Gentry states the 2022 plan "directly contravenes Reclamation's own water allocation formula, the honest application of which would straightforwardly set project supply ... at zero."

"It gives me no pleasure to send this letter, or for the Tribes to be forced to sue the United States for the third time in five years," he wrote. 

C'waam and Koptu fisheries have sustained the Klamath people for millennia. The species are also central to the tribes' cultural and spiritual practices, yet they now face extinction due to habitat loss and water quality issues, Gentry added.

Basin farmers, meanwhile, argue they are being deprived of water for crops and livestock without benefitting fish.

A year ago, the Klamath Project received no water from Upper Klamath Lake. As canals went dry, fields turned to dust and more than 300 domestic wells failed in Klamath County.

According to the Klamath Water Users Association, a group that represents 1,200 farms and ranches in the Klamath Project, this year's expected allocation of 50,000 acre-feet equals no more than 5% of all the water that will be used this season from Upper Klamath Lake.

About 40% of the water will be sent down the Klamath River for ESA-listed salmon; 28% will be held in Upper Klamath Lake for C'waam and Koptu and 27% will be lost to evaporation. 

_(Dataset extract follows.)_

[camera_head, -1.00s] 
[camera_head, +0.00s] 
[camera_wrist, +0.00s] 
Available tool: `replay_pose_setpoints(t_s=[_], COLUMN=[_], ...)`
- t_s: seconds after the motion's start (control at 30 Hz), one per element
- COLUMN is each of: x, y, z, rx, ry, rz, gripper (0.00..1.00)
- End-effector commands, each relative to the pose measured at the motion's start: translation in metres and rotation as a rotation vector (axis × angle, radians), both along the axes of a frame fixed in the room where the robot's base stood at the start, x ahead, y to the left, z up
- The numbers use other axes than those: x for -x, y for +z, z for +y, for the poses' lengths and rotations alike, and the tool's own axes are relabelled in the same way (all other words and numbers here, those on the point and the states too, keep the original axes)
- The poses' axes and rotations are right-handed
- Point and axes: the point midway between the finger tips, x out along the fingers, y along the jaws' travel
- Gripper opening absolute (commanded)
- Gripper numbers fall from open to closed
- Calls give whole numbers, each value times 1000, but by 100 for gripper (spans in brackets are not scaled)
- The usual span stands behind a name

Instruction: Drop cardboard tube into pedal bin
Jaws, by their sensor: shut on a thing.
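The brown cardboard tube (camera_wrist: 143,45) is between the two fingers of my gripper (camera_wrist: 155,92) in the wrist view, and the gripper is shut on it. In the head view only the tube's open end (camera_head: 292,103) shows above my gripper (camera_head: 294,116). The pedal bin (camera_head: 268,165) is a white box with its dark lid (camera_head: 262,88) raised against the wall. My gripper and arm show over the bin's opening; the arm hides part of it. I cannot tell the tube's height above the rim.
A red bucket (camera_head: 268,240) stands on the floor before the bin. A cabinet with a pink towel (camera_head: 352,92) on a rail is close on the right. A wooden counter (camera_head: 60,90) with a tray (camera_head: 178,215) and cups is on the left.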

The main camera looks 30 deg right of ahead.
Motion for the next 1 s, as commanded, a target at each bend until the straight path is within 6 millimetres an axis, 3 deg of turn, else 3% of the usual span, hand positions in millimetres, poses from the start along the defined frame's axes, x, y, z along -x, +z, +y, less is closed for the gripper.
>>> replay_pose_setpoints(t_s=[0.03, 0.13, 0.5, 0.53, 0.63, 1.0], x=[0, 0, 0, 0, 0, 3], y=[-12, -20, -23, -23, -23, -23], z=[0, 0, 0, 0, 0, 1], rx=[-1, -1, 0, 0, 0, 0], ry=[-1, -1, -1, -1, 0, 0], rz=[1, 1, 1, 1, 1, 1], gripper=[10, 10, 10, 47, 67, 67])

KWUA President Ben DuVal called the regulators' performance "unacceptable" and "embarrassing" in a recent statement. 

"On a single acre, we can produce over 50,000 pounds of potatoes or 6,000 pounds of wheat," said DuVal, who farms near Tulelake, Calif. "This year, most of that land will not produce any food because the government is denying water for irrigation. We'll just be trying to keep the weeds and dust under control." 

Reclamation will provide $20 million in immediate drought assistance to farmers, and $5 million in technical assistance for tribal-led water conservation projects. The Biden administration's infrastructure bill also set aside $162 million for the basin through 2026.

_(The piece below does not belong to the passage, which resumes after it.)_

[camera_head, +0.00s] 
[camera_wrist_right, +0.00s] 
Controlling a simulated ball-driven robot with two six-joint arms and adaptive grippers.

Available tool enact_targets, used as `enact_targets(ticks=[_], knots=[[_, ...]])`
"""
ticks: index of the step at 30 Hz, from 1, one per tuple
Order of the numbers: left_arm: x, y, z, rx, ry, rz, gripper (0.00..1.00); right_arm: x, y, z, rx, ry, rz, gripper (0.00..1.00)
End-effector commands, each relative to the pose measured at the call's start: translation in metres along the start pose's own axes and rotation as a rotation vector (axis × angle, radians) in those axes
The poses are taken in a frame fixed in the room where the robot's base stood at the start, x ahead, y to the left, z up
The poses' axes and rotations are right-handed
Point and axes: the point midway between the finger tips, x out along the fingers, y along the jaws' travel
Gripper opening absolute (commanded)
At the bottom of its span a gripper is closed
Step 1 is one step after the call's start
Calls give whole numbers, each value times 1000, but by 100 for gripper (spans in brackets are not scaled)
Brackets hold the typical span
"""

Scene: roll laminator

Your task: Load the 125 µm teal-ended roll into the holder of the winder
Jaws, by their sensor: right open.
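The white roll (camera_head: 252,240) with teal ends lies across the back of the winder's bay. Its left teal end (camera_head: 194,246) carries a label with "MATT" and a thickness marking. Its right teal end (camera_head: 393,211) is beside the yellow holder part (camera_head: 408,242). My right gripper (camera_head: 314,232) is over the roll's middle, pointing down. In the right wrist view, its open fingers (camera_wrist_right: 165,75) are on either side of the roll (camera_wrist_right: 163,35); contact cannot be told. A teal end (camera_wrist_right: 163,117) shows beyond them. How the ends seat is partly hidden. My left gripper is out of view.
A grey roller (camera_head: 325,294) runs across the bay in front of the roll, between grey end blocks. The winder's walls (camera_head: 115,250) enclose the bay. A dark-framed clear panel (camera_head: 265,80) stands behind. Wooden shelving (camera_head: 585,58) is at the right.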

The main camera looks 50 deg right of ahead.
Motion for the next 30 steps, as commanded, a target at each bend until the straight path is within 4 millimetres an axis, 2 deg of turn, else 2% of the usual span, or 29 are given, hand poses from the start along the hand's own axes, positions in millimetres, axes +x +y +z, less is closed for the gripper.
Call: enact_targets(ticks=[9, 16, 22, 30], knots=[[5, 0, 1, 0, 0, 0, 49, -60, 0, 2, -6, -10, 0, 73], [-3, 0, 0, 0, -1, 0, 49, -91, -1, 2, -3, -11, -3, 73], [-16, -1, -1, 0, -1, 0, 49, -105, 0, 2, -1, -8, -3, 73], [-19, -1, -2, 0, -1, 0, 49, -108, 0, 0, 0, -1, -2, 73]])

Gentry said C'waam and Koptu have seen no major recruitment into the breeding population since the early 1990s, and the remaining adult fish are nearing the end of their natural lifespan. The tribes are urging Reclamation to rescind its 2022 plan to comply with the ESA and prioritize the needs of fish. 

"The Tribes will do everything in our power to ensure that the precious remnants of these once bountiful populations are not forever erased from the face of the Earth," he wrote.